Did you investigate replacing getTargetShuffleInputs with getTargetShuffleAndZeroables in the SimplifyDemandedBitsForTargetNode/SimplifyDemandedVectorEltsForTargetNode?

llvm/test/CodeGen/X86/simplifydemandedvectorselts-broadcast.ll
2

-use -mattr=+avx2 instead of -mcpu=core-avx2

yubing updated this revision to Diff 265967.May 24 2020, 9:54 PM
yubing marked an inline comment as done.EditedMay 25 2020, 12:11 AM

I'm still looking at fixing getFauxShuffleMask (PR45974) but that might take a while, so this sort of approach is probably necessary.

Did you investigate replacing getTargetShuffleInputs with getTargetShuffleAndZeroables in the SimplifyDemandedBitsForTargetNode/SimplifyDemandedVectorEltsForTargetNode?

Hi, Simon. It seems I figure out why we do getFauxShuffleMask(...) for t1416: v8i32 = X86ISD::VBROADCAST t1414.
Is that because we are able to recursively simpify t1414(the real SRC of t1416) if we are simplifying the fauxshuffle created by getFauxShuffleMask(...)?

Investigating further, I think adding a SimplifyMultipleUseDemandedBits call in the X86ISD::VBROADCAST case at the beginning of SimplifyDemandedVectorEltsForTargetNode would be a better solution going forward, and will help with the codegen in your test case. See the X86ISD::PACKS case for an example.

@yubing I think my fixes for PR45974 have addressed this now - please can you confirm?

yubing added a comment.Jun 1 2020, 1:25 AM

@yubing I think my fixes for PR45974 have addressed this now - please can you confirm?

Yeah, I've seen that bugfix and it works for my testcase. Thanks, Simon~
Besides, I am wondering in why we call SimplifyMultipleUseDemandedBits behind SimplifyDemandedVectorElts for X86ISD::VBROADCAST in SimplifyDemandedVectorEltsForTargetNode. Is that also correct calling SimplifyMultipleUseDemandedBits before SimplifyDemandedVectorElts ?

yubing abandoned this revision.Jun 1 2020, 1:29 AM

@yubing I think my fixes for PR45974 have addressed this now - please can you confirm?

Yeah, I've seen that bugfix and it works for my testcase. Thanks, Simon~
Besides, I am wondering in why we call SimplifyMultipleUseDemandedBits behind SimplifyDemandedVectorElts for X86ISD::VBROADCAST in SimplifyDemandedVectorEltsForTargetNode. Is that also correct calling SimplifyMultipleUseDemandedBits before SimplifyDemandedVectorElts ?

SimplifyMultipleUseDemandedBits is very limited as it only deals with bypassing the immediate SDValue (despite its name it handles bits + elts demand masks).

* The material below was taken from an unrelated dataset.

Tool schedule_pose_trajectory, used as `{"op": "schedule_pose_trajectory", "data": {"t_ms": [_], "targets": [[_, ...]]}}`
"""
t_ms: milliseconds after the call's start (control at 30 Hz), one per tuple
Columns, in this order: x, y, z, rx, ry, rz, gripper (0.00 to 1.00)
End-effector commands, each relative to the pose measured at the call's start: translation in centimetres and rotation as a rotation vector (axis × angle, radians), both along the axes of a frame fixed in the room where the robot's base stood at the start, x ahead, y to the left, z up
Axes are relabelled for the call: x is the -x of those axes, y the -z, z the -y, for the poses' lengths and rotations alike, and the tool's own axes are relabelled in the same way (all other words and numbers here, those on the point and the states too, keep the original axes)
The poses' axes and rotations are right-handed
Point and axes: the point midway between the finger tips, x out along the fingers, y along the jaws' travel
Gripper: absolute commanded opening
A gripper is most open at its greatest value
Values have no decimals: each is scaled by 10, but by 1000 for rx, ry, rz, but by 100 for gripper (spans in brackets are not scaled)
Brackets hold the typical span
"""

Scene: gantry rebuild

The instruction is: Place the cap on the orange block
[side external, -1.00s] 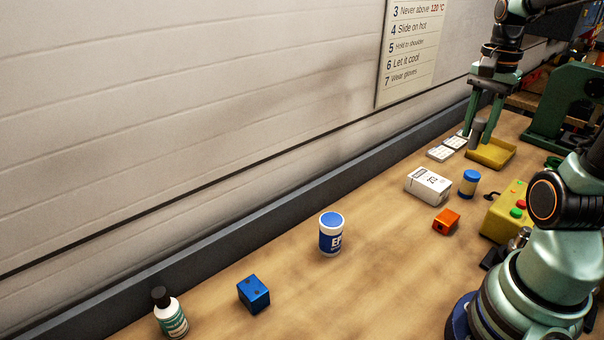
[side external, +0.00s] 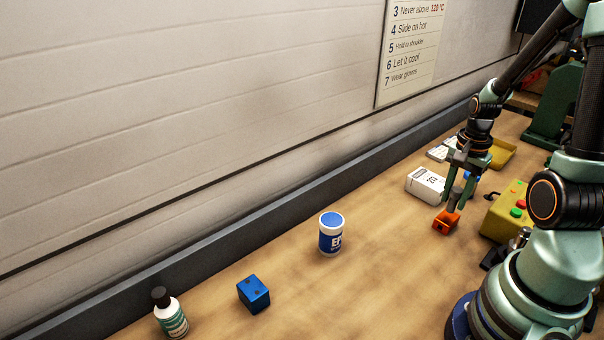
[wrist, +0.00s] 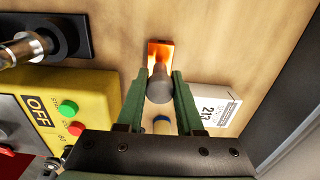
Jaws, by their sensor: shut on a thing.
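The cap is a grey, rounded piece (wrist: 159,86) between the fingers of my gripper (wrist: 158,80) in the wrist view. My gripper also shows in the side view (side external: 456,196), shut on the cap, pointing down. The orange block (side external: 444,224) sits on the bench directly under the gripper; it also shows in the wrist view (wrist: 160,52), just beyond the cap. The cap's lower end is over or at the block's top face. I cannot tell whether they touch.
A white box (side external: 424,185) lies close left of the gripper. The yellow control box (side external: 504,217) is at right. A white jar (side external: 331,236), blue block (side external: 254,294) and bottle (side external: 171,314) stand farther left.

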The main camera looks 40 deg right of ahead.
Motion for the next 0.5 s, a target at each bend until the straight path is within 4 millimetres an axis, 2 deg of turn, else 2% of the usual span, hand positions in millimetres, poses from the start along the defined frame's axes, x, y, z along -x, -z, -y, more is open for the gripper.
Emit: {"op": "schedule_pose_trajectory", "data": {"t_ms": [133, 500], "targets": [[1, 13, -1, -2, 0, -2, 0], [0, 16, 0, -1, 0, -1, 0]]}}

SimplifyDemandedBitsForTargetNode/SimplifyDemandedVectorElts are much more capable as they can keep recursing up the DAG looking for a simplification until they reach the maximum depth limit, so it much more likely it will find a simplification and SimplifyMultipleUseDemandedBits tends to be only for cleanup (as it can ignore most OneUse limitations).